London 2012 To Be The First Social Media Olympics

Social media | 18th Jul

The London 2012 Olympic Games are being heralded as the ‘first social media Olympics’. Eagle-eyed readers amongst you might be thinking “hold on, but what about Beijing?” Well, social media was not so well established back then and has grown considerably in the past 4 years.

London is expecting almost 11 million visitors during the Olympics and many of them will be armed with mobile phones and other mobile devices. It stands to reason they are going to be shouting from the rooftops about their Olympic experience especially if they were lucky enough to bag a premium ticket. Because of the high demand that will be put upon social media and the network in general during the two week event, London 2012 organisers have taken steps to ensure visitors have unprecedented access.

The International Olympics Committee (IOC) has launched what it is branding the Olympic Hub. This portal will consolidate a range of social media platforms including Facebook, Twitter, YouTube and so on. This space will be easy to access and navigate and will give users excellent access to their favourite athletes and events during the Games.

The London 2012 social media pages are getting huge attention from Olympics fans across the world. Currently London 2012 has over 6 million views on YouTube and over 400,000 likes on Facebook. And that’s before the opening ceremony has even kicked off!

However, the use of social media during the Olympics does come with a warning for athletes. You may have read about the recent case of Australian swimmers Nick D’Arcy and Kenrick Monk posting a photo of themselves on Facebook posing with firearms in an American gun store. The pair have been banned from using any social media during the Games and will also be sent straight home once their event has finished.

Athletes are also banned from posting video to any social media network. Neither are they allowed to post any results. Instead they are encouraged to post photos and blog entries about their Olympic experience.

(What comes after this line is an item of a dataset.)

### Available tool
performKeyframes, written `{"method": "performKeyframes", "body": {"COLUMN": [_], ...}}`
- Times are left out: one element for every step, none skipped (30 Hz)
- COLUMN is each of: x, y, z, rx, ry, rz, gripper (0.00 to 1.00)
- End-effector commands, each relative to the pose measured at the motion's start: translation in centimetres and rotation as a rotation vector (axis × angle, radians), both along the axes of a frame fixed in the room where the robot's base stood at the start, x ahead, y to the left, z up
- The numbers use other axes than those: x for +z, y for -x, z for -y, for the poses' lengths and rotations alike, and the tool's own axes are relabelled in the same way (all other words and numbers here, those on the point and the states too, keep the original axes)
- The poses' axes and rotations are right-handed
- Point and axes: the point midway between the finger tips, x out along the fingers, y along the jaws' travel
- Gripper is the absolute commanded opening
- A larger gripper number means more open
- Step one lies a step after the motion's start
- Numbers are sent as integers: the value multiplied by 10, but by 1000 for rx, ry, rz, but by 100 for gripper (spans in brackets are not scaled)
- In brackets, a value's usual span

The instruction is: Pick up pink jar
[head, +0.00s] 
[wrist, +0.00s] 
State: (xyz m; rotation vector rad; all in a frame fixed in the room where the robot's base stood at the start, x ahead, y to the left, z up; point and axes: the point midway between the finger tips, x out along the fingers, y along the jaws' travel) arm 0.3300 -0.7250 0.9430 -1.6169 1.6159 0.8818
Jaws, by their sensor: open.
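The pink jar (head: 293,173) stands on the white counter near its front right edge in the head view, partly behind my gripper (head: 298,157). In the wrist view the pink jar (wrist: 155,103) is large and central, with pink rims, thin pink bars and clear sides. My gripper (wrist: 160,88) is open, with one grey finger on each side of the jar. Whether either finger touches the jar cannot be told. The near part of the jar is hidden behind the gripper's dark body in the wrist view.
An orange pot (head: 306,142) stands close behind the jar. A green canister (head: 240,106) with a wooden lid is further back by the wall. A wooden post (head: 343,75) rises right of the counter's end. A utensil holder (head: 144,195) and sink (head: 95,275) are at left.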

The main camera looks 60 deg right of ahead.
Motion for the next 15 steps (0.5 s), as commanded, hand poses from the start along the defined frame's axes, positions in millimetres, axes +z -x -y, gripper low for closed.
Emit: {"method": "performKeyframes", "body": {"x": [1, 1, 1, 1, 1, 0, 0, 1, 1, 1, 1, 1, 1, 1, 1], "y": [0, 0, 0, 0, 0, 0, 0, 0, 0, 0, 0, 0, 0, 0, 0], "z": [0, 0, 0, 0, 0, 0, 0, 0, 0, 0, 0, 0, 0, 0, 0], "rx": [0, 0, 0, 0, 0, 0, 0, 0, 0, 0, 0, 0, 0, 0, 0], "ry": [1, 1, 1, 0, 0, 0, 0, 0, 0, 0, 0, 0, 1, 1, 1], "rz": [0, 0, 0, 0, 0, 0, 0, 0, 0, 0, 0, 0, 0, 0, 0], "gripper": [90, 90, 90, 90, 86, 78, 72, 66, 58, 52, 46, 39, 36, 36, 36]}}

The IOC goes on to say that the “accreditations of any organisation or person accredited at the Olympic Games may be withdrawn without notice”.

In addition to imposing restrictions on athletes, there are even stricter rules for visitors that attend any events. The “conditions for ticket holders” which are printed on the back of tickets include: “Images, video and sound recordings of the Games taken by a Ticket Holder cannot be used for any purpose other than for private and domestic purposes.”

One thing is for certain; London 2012 is set to have a huge impact on social media. It’s quite refreshing to see the IOC encouraging the use of social media and doing everything it can to ensure access is available for those wanting to tweet all about it. Are you lucky enough to be viewing an Olympic event? We’d love to hear about your experience and whether network access is as good as its being described.